Generative Design of Ship Propellers using Conditional Flow Matching

TL;DR

This paper introduces a generative AI approach using conditional flow matching to create diverse ship propeller designs that meet specific performance targets, supported by simulation data and data augmentation techniques.

Contribution

It presents a novel application of conditional flow matching for bidirectional design-performance mapping in ship propeller generation, with data augmentation strategies to improve model accuracy.

Findings

Generated multiple valid designs for the same performance targets.

Data augmentation with pseudo-labels enhances model performance.
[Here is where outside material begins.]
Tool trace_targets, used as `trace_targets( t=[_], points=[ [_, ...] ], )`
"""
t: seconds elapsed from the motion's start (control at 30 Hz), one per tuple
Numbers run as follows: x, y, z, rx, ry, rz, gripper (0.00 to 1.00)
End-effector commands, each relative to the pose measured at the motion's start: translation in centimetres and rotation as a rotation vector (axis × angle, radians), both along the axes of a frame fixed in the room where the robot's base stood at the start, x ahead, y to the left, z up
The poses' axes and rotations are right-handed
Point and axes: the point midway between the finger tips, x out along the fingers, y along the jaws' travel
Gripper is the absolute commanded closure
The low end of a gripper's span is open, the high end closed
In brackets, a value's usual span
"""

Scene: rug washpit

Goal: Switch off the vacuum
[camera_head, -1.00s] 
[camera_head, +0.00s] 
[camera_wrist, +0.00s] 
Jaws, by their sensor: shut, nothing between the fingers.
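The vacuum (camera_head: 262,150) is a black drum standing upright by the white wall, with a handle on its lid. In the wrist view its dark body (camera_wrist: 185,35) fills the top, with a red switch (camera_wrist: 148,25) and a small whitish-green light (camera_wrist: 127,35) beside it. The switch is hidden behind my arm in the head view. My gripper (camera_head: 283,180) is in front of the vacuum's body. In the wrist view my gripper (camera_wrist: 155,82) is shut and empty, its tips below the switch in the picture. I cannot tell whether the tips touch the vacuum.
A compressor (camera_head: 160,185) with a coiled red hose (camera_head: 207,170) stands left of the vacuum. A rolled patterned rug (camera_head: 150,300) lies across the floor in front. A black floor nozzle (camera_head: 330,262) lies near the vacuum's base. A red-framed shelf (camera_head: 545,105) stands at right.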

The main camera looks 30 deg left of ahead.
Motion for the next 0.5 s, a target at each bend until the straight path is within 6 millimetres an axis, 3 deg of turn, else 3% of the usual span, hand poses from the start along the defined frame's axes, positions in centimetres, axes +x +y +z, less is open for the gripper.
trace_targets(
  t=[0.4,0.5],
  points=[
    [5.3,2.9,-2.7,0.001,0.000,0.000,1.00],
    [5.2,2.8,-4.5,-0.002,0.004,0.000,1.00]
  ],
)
Examples show diverse geometries with similar performance characteristics.

Abstract

In this paper, we explore the use of generative artificial intelligence (GenAI) for ship propeller design. While traditional forward machine learning models predict the performance of mechanical components based on given design parameters, GenAI models aim to generate designs that achieve specified performance targets. In particular, we employ conditional flow matching to establish a bidirectional mapping between design parameters and simulated noise that is conditioned on performance labels. This approach enables the generation of multiple valid designs corresponding to the same performance targets by sampling over the noise vector. To support model training, we generate data using a vortex lattice method for numerical simulation and analyze the trade-off between model accuracy and the amount of available data. We further propose data augmentation using pseudo-labels derived from less data-intensive forward surrogate models, which can often improve overall model performance. Finally, we present examples of distinct propeller geometries that exhibit nearly identical performance characteristics, illustrating the versatility and potential of GenAI in engineering design.